═════ Entries supplied ═════

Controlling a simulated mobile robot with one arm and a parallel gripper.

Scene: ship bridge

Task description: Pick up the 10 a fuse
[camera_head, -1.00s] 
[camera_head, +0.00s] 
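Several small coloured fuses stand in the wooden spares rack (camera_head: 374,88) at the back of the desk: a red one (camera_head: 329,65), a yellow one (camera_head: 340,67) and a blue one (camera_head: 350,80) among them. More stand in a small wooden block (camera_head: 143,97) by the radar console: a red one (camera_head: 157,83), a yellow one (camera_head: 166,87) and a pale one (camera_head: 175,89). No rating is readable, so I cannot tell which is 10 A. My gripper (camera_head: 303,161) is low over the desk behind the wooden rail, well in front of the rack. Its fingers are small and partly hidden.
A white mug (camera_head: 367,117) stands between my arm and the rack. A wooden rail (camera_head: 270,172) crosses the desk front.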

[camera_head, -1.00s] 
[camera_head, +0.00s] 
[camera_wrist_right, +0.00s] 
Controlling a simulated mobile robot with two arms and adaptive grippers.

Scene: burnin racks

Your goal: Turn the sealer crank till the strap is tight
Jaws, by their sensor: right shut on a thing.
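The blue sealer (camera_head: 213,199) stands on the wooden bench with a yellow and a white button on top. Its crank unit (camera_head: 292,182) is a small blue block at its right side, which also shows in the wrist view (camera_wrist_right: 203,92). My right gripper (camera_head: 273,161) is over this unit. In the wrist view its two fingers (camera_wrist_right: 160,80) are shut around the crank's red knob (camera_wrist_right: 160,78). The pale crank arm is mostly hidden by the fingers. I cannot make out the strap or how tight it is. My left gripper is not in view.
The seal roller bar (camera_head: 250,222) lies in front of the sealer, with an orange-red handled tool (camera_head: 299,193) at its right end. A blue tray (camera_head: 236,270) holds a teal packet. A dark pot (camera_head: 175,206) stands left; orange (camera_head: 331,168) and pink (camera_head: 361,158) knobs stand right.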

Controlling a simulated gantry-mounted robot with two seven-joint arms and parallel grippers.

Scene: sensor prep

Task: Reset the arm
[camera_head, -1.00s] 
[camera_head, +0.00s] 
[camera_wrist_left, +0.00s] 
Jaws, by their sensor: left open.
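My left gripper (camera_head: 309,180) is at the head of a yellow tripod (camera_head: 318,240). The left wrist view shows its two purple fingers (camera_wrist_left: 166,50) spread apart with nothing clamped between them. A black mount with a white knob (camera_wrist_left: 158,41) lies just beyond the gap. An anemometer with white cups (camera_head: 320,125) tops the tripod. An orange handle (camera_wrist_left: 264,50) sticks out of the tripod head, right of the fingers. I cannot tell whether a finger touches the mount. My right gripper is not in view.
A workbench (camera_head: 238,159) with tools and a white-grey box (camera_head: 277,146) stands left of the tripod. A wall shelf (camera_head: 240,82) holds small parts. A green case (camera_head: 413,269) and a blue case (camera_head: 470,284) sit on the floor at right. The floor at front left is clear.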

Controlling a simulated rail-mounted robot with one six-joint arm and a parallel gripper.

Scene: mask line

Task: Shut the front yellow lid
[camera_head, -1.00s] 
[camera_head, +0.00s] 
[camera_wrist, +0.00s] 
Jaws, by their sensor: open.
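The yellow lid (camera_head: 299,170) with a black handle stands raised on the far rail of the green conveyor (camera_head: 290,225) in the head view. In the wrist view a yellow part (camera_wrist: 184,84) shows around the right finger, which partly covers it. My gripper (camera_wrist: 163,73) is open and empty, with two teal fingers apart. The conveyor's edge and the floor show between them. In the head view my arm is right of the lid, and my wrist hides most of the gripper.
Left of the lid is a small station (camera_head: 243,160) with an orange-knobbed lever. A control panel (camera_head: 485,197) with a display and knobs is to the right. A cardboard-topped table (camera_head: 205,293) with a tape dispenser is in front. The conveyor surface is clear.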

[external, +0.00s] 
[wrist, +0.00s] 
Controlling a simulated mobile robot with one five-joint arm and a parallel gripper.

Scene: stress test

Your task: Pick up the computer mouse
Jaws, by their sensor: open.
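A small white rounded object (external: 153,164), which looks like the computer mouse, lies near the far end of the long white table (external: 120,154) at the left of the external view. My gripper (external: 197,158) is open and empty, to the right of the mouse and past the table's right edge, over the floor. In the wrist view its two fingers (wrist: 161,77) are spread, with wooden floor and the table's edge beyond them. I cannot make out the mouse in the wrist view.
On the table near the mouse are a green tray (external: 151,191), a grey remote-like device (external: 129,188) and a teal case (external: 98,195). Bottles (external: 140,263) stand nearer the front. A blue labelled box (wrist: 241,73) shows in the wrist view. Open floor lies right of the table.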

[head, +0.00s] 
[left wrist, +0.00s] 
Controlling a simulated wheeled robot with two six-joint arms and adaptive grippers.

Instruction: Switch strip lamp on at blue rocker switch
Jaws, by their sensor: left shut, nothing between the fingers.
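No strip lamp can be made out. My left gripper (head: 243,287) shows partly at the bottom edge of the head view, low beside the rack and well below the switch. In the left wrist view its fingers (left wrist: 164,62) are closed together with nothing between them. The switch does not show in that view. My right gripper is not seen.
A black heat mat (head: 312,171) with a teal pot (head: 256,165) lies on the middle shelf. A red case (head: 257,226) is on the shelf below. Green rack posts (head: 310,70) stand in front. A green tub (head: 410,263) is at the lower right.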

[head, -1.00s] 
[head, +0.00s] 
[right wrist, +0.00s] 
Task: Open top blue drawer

═════

**Objective**. Faithfully transcribe the whole of the data.

**Exercise answer**.
Controlling a simulated mobile robot with one arm and a parallel gripper.

Scene: ship bridge

Task description: Pick up the 10 a fuse
[camera_head, -1.00s] 
[camera_head, +0.00s] 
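Several small coloured fuses stand in the wooden spares rack (camera_head: 374,88) at the back of the desk: a red one (camera_head: 329,65), a yellow one (camera_head: 340,67) and a blue one (camera_head: 350,80) among them. More stand in a small wooden block (camera_head: 143,97) by the radar console: a red one (camera_head: 157,83), a yellow one (camera_head: 166,87) and a pale one (camera_head: 175,89). No rating is readable, so I cannot tell which is 10 A. My gripper (camera_head: 303,161) is low over the desk behind the wooden rail, well in front of the rack. Its fingers are small and partly hidden.
A white mug (camera_head: 367,117) stands between my arm and the rack. A wooden rail (camera_head: 270,172) crosses the desk front.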

[camera_head, -1.00s] 
[camera_head, +0.00s] 
[camera_wrist_right, +0.00s] 
Controlling a simulated mobile robot with two arms and adaptive grippers.

Scene: burnin racks

Your goal: Turn the sealer crank till the strap is tight
Jaws, by their sensor: right shut on a thing.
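The blue sealer (camera_head: 213,199) stands on the wooden bench with a yellow and a white button on top. Its crank unit (camera_head: 292,182) is a small blue block at its right side, which also shows in the wrist view (camera_wrist_right: 203,92). My right gripper (camera_head: 273,161) is over this unit. In the wrist view its two fingers (camera_wrist_right: 160,80) are shut around the crank's red knob (camera_wrist_right: 160,78). The pale crank arm is mostly hidden by the fingers. I cannot make out the strap or how tight it is. My left gripper is not in view.
The seal roller bar (camera_head: 250,222) lies in front of the sealer, with an orange-red handled tool (camera_head: 299,193) at its right end. A blue tray (camera_head: 236,270) holds a teal packet. A dark pot (camera_head: 175,206) stands left; orange (camera_head: 331,168) and pink (camera_head: 361,158) knobs stand right.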

Controlling a simulated gantry-mounted robot with two seven-joint arms and parallel grippers.

Scene: sensor prep

Task: Reset the arm
[camera_head, -1.00s] 
[camera_head, +0.00s] 
[camera_wrist_left, +0.00s] 
Jaws, by their sensor: left open.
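My left gripper (camera_head: 309,180) is at the head of a yellow tripod (camera_head: 318,240). The left wrist view shows its two purple fingers (camera_wrist_left: 166,50) spread apart with nothing clamped between them. A black mount with a white knob (camera_wrist_left: 158,41) lies just beyond the gap. An anemometer with white cups (camera_head: 320,125) tops the tripod. An orange handle (camera_wrist_left: 264,50) sticks out of the tripod head, right of the fingers. I cannot tell whether a finger touches the mount. My right gripper is not in view.
A workbench (camera_head: 238,159) with tools and a white-grey box (camera_head: 277,146) stands left of the tripod. A wall shelf (camera_head: 240,82) holds small parts. A green case (camera_head: 413,269) and a blue case (camera_head: 470,284) sit on the floor at right. The floor at front left is clear.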

Controlling a simulated rail-mounted robot with one six-joint arm and a parallel gripper.

Scene: mask line

Task: Shut the front yellow lid
[camera_head, -1.00s] 
[camera_head, +0.00s] 
[camera_wrist, +0.00s] 
Jaws, by their sensor: open.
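The yellow lid (camera_head: 299,170) with a black handle stands raised on the far rail of the green conveyor (camera_head: 290,225) in the head view. In the wrist view a yellow part (camera_wrist: 184,84) shows around the right finger, which partly covers it. My gripper (camera_wrist: 163,73) is open and empty, with two teal fingers apart. The conveyor's edge and the floor show between them. In the head view my arm is right of the lid, and my wrist hides most of the gripper.
Left of the lid is a small station (camera_head: 243,160) with an orange-knobbed lever. A control panel (camera_head: 485,197) with a display and knobs is to the right. A cardboard-topped table (camera_head: 205,293) with a tape dispenser is in front. The conveyor surface is clear.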

[external, +0.00s] 
[wrist, +0.00s] 
Controlling a simulated mobile robot with one five-joint arm and a parallel gripper.

Scene: stress test

Your task: Pick up the computer mouse
Jaws, by their sensor: open.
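A small white rounded object (external: 153,164), which looks like the computer mouse, lies near the far end of the long white table (external: 120,154) at the left of the external view. My gripper (external: 197,158) is open and empty, to the right of the mouse and past the table's right edge, over the floor. In the wrist view its two fingers (wrist: 161,77) are spread, with wooden floor and the table's edge beyond them. I cannot make out the mouse in the wrist view.
On the table near the mouse are a green tray (external: 151,191), a grey remote-like device (external: 129,188) and a teal case (external: 98,195). Bottles (external: 140,263) stand nearer the front. A blue labelled box (wrist: 241,73) shows in the wrist view. Open floor lies right of the table.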

[head, +0.00s] 
[left wrist, +0.00s] 
Controlling a simulated wheeled robot with two six-joint arms and adaptive grippers.

Instruction: Switch strip lamp on at blue rocker switch
Jaws, by their sensor: left shut, nothing between the fingers.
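No strip lamp can be made out. My left gripper (head: 243,287) shows partly at the bottom edge of the head view, low beside the rack and well below the switch. In the left wrist view its fingers (left wrist: 164,62) are closed together with nothing between them. The switch does not show in that view. My right gripper is not seen.
A black heat mat (head: 312,171) with a teal pot (head: 256,165) lies on the middle shelf. A red case (head: 257,226) is on the shelf below. Green rack posts (head: 310,70) stand in front. A green tub (head: 410,263) is at the lower right.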

[head, -1.00s] 
[head, +0.00s] 
[right wrist, +0.00s] 
Task: Open top blue drawer

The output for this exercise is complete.